-- Start DATASET EXTRACT --

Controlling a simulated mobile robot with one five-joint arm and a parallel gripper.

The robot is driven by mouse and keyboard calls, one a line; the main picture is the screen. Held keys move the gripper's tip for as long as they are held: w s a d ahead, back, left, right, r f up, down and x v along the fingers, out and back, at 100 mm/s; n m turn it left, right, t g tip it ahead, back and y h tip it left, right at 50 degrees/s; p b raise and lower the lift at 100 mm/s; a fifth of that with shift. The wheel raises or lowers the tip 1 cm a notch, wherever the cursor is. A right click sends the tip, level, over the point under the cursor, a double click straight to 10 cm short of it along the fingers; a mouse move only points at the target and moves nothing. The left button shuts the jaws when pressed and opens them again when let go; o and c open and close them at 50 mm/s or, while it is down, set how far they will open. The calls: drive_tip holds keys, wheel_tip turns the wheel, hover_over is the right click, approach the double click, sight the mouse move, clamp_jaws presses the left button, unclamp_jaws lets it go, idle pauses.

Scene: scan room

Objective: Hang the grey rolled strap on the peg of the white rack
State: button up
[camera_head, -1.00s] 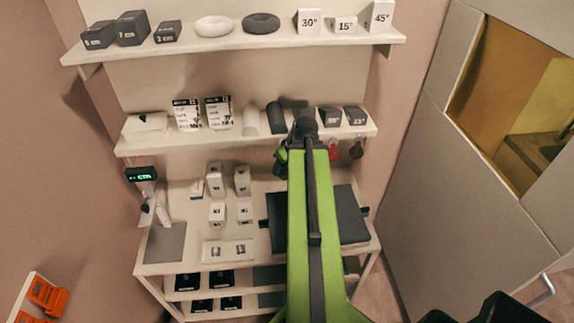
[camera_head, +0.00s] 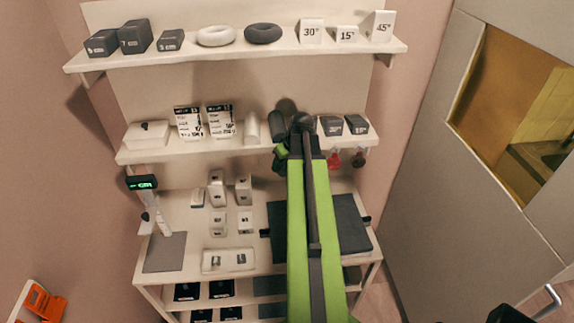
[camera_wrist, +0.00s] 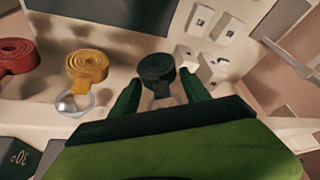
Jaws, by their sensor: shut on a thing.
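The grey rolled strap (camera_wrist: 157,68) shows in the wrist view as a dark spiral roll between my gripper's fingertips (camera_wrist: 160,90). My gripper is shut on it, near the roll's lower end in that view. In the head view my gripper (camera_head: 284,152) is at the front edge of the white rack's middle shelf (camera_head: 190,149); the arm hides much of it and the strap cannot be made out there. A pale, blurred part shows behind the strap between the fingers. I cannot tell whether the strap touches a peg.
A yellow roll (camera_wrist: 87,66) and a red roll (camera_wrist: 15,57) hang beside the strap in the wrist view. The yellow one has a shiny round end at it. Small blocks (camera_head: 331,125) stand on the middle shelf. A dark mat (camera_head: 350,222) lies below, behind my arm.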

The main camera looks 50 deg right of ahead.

-- End DATASET EXTRACT --

The data above should be repeated exactly, minus any pictures.

== THE RESPONSE ==
Controlling a simulated mobile robot with one five-joint arm and a parallel gripper.

The robot is driven by mouse and keyboard calls, one a line; the main picture is the screen. Held keys move the gripper's tip for as long as they are held: w s a d ahead, back, left, right, r f up, down and x v along the fingers, out and back, at 100 mm/s; n m turn it left, right, t g tip it ahead, back and y h tip it left, right at 50 degrees/s; p b raise and lower the lift at 100 mm/s; a fifth of that with shift. The wheel raises or lowers the tip 1 cm a notch, wherever the cursor is. A right click sends the tip, level, over the point under the cursor, a double click straight to 10 cm short of it along the fingers; a mouse move only points at the target and moves nothing. The left button shuts the jaws when pressed and opens them again when let go; o and c open and close them at 50 mm/s or, while it is down, set how far they will open. The calls: drive_tip holds keys, wheel_tip turns the wheel, hover_over is the right click, approach the double click, sight the mouse move, clamp_jaws presses the left button, unclamp_jaws lets it go, idle pauses.

Scene: scan room

Objective: Hang the grey rolled strap on the peg of the white rack
State: button up
[camera_head, -1.00s] 
[camera_head, +0.00s] 
[camera_wrist, +0.00s] 
Jaws, by their sensor: shut on a thing.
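The grey rolled strap (camera_wrist: 157,68) shows in the wrist view as a dark spiral roll between my gripper's fingertips (camera_wrist: 160,90). My gripper is shut on it, near the roll's lower end in that view. In the head view my gripper (camera_head: 284,152) is at the front edge of the white rack's middle shelf (camera_head: 190,149); the arm hides much of it and the strap cannot be made out there. A pale, blurred part shows behind the strap between the fingers. I cannot tell whether the strap touches a peg.
A yellow roll (camera_wrist: 87,66) and a red roll (camera_wrist: 15,57) hang beside the strap in the wrist view. The yellow one has a shiny round end at it. Small blocks (camera_head: 331,125) stand on the middle shelf. A dark mat (camera_head: 350,222) lies below, behind my arm.

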The main camera looks 50 deg right of ahead.

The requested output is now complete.